C'est oublier que Jésus, lorsqu'on lui demande s'il faut permettre le divorce, dit que celui-ci n'a été concédé par Moïse qu'en raison de la dureté de nos coeurs, mais qu'au commencement, il ne fait pas partie du plan de Dieu. Les pharisiens, qui prônent la loi morale la plus rigoureuse (sans se l'appliquer), s'attirent les foudres du même Jésus, mais celui-ci enjoint3 pourtant à suivre leurs paroles, plus que leurs actes. Qu'enfin, il dit venir accomplir la loi et non l'abolir. Bref, drôle de baba-cool. Qui doit prendre ça drôlement au sérieux, puisqu'il va tout de même sur la croix, pour nous en sortir.

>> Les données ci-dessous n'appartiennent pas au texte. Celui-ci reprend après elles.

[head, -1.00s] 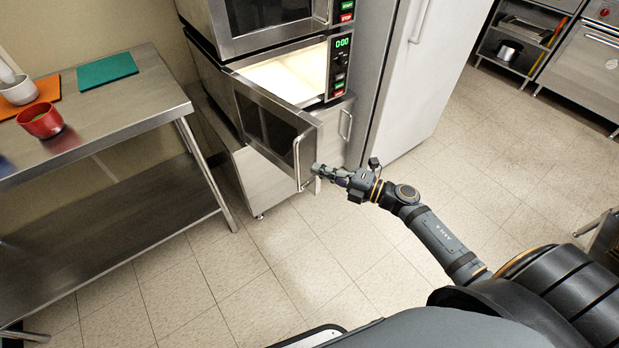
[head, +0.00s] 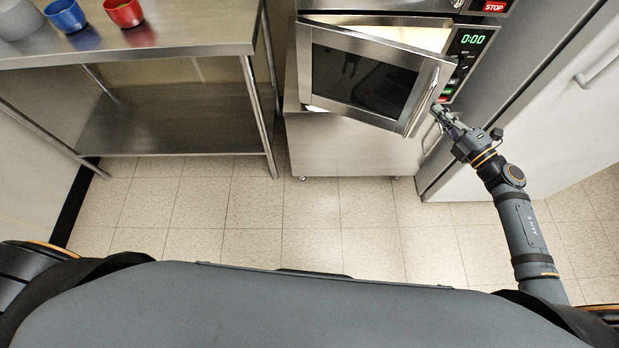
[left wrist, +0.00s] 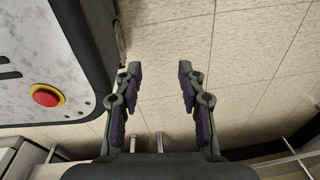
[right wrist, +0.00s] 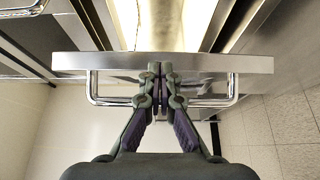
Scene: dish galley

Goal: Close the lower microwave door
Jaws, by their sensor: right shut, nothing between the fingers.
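The lower microwave (head: 468,62) shows a green 0:00 on its panel. Its door (head: 368,75) is partly open, swung out from the left side, with the lit cavity showing above and behind it. The door's bar handle (head: 419,108) is at its free right edge. My right gripper (head: 438,110) is shut and empty at that free edge, by the handle. In the right wrist view its fingertips (right wrist: 160,70) lie at the door's edge, across the handle bar (right wrist: 108,100); contact is hard to tell. My left gripper (left wrist: 160,75) is open and empty above the floor.
A steel table (head: 200,35) with a red bowl (head: 124,12) and a blue bowl (head: 66,15) stands at the left. A tall steel cabinet (head: 540,110) stands to the right of the microwave. The floor (head: 250,220) in front is clear.

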Et pourtant, il me semble que P. Clanché va plus loin que le Jésus-baba-cool, mais qu'il (se) le cache parce qu'il se trouve dans le même pétrin qu'il suppose chez Mgr Lafitte lorsqu'il tente de faire dialoguer le Jésus-qui-accueille et le Jésus-qui-enseigne.
Je crois que son analyse échoue parce qu'elle est essentiellement de nature politique, qu'elle traite de positions de l'Eglise et d'opinions sur la société. Il manque quelque chose d'essentiel à cette vision d'un combat forcément collectif : la dimension personnelle de la rédemption.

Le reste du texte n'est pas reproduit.